Excerpt from a dataset
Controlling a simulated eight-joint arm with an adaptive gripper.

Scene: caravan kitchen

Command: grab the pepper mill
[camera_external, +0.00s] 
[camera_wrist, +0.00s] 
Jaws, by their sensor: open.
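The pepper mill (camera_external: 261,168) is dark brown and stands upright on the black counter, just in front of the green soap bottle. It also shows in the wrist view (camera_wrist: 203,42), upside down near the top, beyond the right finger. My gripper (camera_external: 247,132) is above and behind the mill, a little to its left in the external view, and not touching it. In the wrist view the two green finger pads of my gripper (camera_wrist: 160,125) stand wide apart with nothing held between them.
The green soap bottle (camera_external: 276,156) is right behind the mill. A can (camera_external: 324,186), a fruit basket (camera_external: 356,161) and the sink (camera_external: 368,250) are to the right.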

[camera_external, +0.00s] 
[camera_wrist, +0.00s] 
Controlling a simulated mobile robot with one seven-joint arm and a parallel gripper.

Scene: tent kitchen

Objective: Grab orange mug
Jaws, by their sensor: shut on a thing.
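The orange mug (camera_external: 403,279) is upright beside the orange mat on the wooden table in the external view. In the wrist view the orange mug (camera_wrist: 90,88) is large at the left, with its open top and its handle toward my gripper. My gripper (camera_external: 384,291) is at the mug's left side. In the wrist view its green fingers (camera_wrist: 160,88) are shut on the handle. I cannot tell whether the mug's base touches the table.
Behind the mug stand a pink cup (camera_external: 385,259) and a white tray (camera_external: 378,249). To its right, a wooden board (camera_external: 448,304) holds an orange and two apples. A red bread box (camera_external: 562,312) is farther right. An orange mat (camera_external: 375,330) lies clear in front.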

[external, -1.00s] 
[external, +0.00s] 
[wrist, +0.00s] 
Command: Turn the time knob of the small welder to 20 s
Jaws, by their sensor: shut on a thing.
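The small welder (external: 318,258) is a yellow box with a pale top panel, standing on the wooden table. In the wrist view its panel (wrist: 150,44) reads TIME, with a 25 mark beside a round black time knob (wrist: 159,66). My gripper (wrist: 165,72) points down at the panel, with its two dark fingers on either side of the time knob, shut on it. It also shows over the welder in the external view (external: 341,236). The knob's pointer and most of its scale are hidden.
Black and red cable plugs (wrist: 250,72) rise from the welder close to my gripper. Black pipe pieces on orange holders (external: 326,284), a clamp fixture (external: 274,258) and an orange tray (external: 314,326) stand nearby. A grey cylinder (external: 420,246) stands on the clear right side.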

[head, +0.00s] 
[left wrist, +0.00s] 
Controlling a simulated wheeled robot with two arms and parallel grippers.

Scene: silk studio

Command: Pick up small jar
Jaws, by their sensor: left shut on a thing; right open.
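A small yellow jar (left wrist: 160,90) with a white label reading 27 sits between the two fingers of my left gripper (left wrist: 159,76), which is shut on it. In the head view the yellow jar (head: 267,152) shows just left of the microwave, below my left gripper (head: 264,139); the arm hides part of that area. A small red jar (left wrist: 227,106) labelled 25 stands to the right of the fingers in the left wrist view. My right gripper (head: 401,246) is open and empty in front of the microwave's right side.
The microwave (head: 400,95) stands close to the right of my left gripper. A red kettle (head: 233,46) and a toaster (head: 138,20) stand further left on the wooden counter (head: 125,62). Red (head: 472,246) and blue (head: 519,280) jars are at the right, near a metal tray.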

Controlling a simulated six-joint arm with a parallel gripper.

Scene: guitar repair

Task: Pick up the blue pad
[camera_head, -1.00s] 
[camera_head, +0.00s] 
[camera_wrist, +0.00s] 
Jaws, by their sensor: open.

DIRECTIONS –
Take the data above and return it exactly.

SOLUTION FOR THIS EXERCISE –
Controlling a simulated eight-joint arm with an adaptive gripper.

Scene: caravan kitchen

Command: grab the pepper mill
[camera_external, +0.00s] 
[camera_wrist, +0.00s] 
Jaws, by their sensor: open.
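The pepper mill (camera_external: 261,168) is dark brown and stands upright on the black counter, just in front of the green soap bottle. It also shows in the wrist view (camera_wrist: 203,42), upside down near the top, beyond the right finger. My gripper (camera_external: 247,132) is above and behind the mill, a little to its left in the external view, and not touching it. In the wrist view the two green finger pads of my gripper (camera_wrist: 160,125) stand wide apart with nothing held between them.
The green soap bottle (camera_external: 276,156) is right behind the mill. A can (camera_external: 324,186), a fruit basket (camera_external: 356,161) and the sink (camera_external: 368,250) are to the right.

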[camera_external, +0.00s] 
[camera_wrist, +0.00s] 
Controlling a simulated mobile robot with one seven-joint arm and a parallel gripper.

Scene: tent kitchen

Objective: Grab orange mug
Jaws, by their sensor: shut on a thing.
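The orange mug (camera_external: 403,279) is upright beside the orange mat on the wooden table in the external view. In the wrist view the orange mug (camera_wrist: 90,88) is large at the left, with its open top and its handle toward my gripper. My gripper (camera_external: 384,291) is at the mug's left side. In the wrist view its green fingers (camera_wrist: 160,88) are shut on the handle. I cannot tell whether the mug's base touches the table.
Behind the mug stand a pink cup (camera_external: 385,259) and a white tray (camera_external: 378,249). To its right, a wooden board (camera_external: 448,304) holds an orange and two apples. A red bread box (camera_external: 562,312) is farther right. An orange mat (camera_external: 375,330) lies clear in front.

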[external, -1.00s] 
[external, +0.00s] 
[wrist, +0.00s] 
Command: Turn the time knob of the small welder to 20 s
Jaws, by their sensor: shut on a thing.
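The small welder (external: 318,258) is a yellow box with a pale top panel, standing on the wooden table. In the wrist view its panel (wrist: 150,44) reads TIME, with a 25 mark beside a round black time knob (wrist: 159,66). My gripper (wrist: 165,72) points down at the panel, with its two dark fingers on either side of the time knob, shut on it. It also shows over the welder in the external view (external: 341,236). The knob's pointer and most of its scale are hidden.
Black and red cable plugs (wrist: 250,72) rise from the welder close to my gripper. Black pipe pieces on orange holders (external: 326,284), a clamp fixture (external: 274,258) and an orange tray (external: 314,326) stand nearby. A grey cylinder (external: 420,246) stands on the clear right side.

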[head, +0.00s] 
[left wrist, +0.00s] 
Controlling a simulated wheeled robot with two arms and parallel grippers.

Scene: silk studio

Command: Pick up small jar
Jaws, by their sensor: left shut on a thing; right open.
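A small yellow jar (left wrist: 160,90) with a white label reading 27 sits between the two fingers of my left gripper (left wrist: 159,76), which is shut on it. In the head view the yellow jar (head: 267,152) shows just left of the microwave, below my left gripper (head: 264,139); the arm hides part of that area. A small red jar (left wrist: 227,106) labelled 25 stands to the right of the fingers in the left wrist view. My right gripper (head: 401,246) is open and empty in front of the microwave's right side.
The microwave (head: 400,95) stands close to the right of my left gripper. A red kettle (head: 233,46) and a toaster (head: 138,20) stand further left on the wooden counter (head: 125,62). Red (head: 472,246) and blue (head: 519,280) jars are at the right, near a metal tray.

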Controlling a simulated six-joint arm with a parallel gripper.

Scene: guitar repair

Task: Pick up the blue pad
[camera_head, -1.00s] 
[camera_head, +0.00s] 
[camera_wrist, +0.00s] 
Jaws, by their sensor: open.

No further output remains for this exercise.